7.  Upon entry of such order, the purchasing institution shall,
without further act, be substituted in every such fiduciary
position, and such substitution may be evidenced by filing a
certified copy of the order with the clerk of any district court in
this state.
8.  Notwithstanding the foregoing provisions of this subsection,
the provisions of the instrument creating each fiduciary position

subject to the agreement of sale shall control such succession, if
such instrument so provides.
G.  Except as provided for in subsection E of this section, no
right against or obligation of the selling institution in respect of
the assets or business sold shall be released or impaired by the
sale until one (1) year from the last date of publication of the
notice pursuant to subsection D or F of this section, but after the
expiration of such year no action can be brought against the selling
institution on account of any deposit, obligation, trust or asset
transferred to or liability assumed by the purchasing institution.

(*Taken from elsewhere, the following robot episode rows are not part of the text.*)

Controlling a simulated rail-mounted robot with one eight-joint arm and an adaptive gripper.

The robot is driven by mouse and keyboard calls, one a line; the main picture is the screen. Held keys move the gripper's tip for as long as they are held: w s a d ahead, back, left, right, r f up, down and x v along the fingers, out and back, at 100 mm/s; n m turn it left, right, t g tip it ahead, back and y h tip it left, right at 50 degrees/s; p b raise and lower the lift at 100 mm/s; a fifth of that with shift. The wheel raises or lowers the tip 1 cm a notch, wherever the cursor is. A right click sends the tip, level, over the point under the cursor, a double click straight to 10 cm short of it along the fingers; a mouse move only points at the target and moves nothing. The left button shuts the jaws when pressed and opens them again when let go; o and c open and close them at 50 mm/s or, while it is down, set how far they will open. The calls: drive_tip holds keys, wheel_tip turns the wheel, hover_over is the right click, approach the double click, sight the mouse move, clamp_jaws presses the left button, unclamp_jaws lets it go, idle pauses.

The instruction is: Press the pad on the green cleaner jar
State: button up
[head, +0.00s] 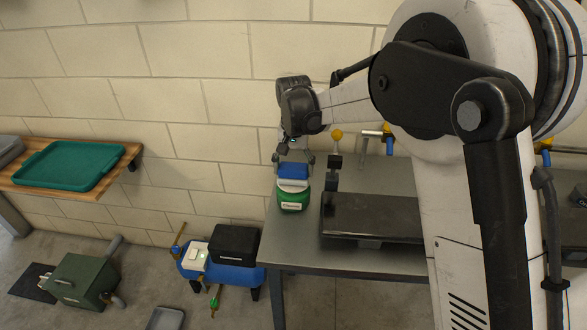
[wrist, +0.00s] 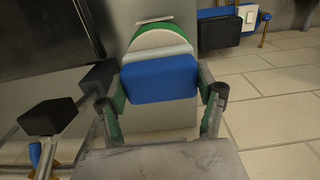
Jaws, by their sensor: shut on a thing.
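The pad (head: 293,171), a blue block with a pale lower layer, is held between the two fingers of my gripper (head: 293,162). The wrist view shows the blue pad (wrist: 160,78) with a finger at each side. The green cleaner jar (head: 292,202), with a white label, stands upright on the grey bench directly below the pad. In the wrist view the jar (wrist: 162,38) shows a pale top and green rim just beyond the pad, which hides part of it. I cannot tell whether the pad touches the jar top.
A dark flat box (head: 372,217) and a yellow-knobbed post (head: 336,150) stand right of the jar on the grey bench (head: 300,248). A green tray (head: 70,164) lies on a wooden shelf at left. A blue compressor (head: 222,272) is on the floor.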

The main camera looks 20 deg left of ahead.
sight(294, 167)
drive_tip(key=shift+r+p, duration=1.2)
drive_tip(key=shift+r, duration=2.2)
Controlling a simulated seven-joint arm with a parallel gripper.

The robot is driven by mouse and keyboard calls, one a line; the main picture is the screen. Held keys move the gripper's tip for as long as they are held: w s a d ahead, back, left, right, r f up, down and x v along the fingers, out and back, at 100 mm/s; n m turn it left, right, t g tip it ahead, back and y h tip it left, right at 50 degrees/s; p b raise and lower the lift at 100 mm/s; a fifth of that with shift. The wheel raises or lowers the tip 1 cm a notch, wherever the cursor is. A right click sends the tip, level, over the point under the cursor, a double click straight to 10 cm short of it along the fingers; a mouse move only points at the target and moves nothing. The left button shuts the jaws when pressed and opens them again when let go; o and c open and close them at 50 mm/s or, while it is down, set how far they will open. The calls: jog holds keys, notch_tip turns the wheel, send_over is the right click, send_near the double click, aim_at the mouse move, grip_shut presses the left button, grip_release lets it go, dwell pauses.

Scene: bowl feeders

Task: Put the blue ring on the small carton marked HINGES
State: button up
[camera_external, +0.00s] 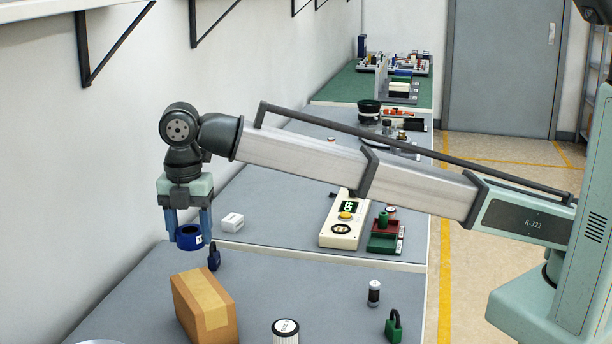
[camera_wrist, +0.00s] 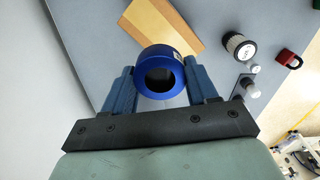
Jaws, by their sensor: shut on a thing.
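My gripper (camera_external: 188,226) is shut on the blue ring (camera_external: 189,237) and holds it in the air, fingers pointing down. The ring has a small white label. In the wrist view the ring (camera_wrist: 160,72) sits between the blue fingers, its hole facing the camera. A brown carton (camera_external: 203,309) with a paler tape band stands on the near grey table, lower in the picture than the ring and apart from it. A carton surface also shows beyond the ring in the wrist view (camera_wrist: 163,22). I cannot read the word HINGES on any carton.
A blue padlock (camera_external: 214,258) stands near the carton. A white-sided cylinder (camera_external: 285,331), a small dark cylinder (camera_external: 374,293) and a green padlock (camera_external: 393,327) stand to the right. The wrist view shows a red padlock (camera_wrist: 288,58). A small white box (camera_external: 232,222) is farther back.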

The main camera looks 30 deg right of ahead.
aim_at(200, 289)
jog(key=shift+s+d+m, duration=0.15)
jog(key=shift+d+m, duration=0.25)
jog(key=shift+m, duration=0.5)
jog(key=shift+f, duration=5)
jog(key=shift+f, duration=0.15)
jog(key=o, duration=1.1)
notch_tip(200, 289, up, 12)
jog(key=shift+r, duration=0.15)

H.  This section shall be applicable to any bank, trust company,
or savings association, regardless of whether its main office or
charter is located within this state or elsewhere.
Added by Laws 1965, c. 161, § 1109.  Amended by Laws 1968, c. 93, §
12, emerg. eff. April 1, 1968; Laws 1986, c. 316, § 9, emerg. eff.
June 24, 1986; Laws 1988, c. 319, § 2, eff. Nov. 1, 1988; Laws 1990,
c. 173, § 14, emerg. eff. May 3, 1990; Laws 1992, c. 295, § 5, eff.
July 1, 1992; Laws 1995, c. 36, § 20, eff. July 1, 1995; Laws 1997,
c. 111, § 90, eff. July 1, 1997; Laws 1998, c. 104, § 39, eff. Nov.
1, 1998; Laws 2000, c. 205, § 24, emerg. eff. May 17, 2000.